- [DATASET EXCERPT]
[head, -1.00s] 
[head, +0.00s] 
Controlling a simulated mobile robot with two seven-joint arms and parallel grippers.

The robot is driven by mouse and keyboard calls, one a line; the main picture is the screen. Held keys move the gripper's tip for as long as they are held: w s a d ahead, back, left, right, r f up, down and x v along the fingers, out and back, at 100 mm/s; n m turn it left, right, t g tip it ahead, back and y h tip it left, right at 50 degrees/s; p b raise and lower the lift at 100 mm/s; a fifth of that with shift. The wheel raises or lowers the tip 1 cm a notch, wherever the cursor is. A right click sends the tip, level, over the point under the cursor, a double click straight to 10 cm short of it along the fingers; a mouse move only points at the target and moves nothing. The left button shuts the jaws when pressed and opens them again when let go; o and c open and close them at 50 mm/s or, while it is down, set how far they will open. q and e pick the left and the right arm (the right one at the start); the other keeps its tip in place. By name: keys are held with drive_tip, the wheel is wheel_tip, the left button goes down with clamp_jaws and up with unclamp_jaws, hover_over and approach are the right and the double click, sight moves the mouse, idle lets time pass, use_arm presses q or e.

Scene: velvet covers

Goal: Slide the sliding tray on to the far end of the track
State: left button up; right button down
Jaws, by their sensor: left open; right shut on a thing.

- [INSTRUCTION]
Set down all of the data above, word for word.

- [THE ANSWER]
[head, -1.00s] 
[head, +0.00s] 
Controlling a simulated mobile robot with two seven-joint arms and parallel grippers.

The robot is driven by mouse and keyboard calls, one a line; the main picture is the screen. Held keys move the gripper's tip for as long as they are held: w s a d ahead, back, left, right, r f up, down and x v along the fingers, out and back, at 100 mm/s; n m turn it left, right, t g tip it ahead, back and y h tip it left, right at 50 degrees/s; p b raise and lower the lift at 100 mm/s; a fifth of that with shift. The wheel raises or lowers the tip 1 cm a notch, wherever the cursor is. A right click sends the tip, level, over the point under the cursor, a double click straight to 10 cm short of it along the fingers; a mouse move only points at the target and moves nothing. The left button shuts the jaws when pressed and opens them again when let go; o and c open and close them at 50 mm/s or, while it is down, set how far they will open. q and e pick the left and the right arm (the right one at the start); the other keeps its tip in place. By name: keys are held with drive_tip, the wheel is wheel_tip, the left button goes down with clamp_jaws and up with unclamp_jaws, hover_over and approach are the right and the double click, sight moves the mouse, idle lets time pass, use_arm presses q or e.

Scene: velvet covers

Goal: Slide the sliding tray on to the far end of the track
State: left button up; right button down
Jaws, by their sensor: left open; right shut on a thing.

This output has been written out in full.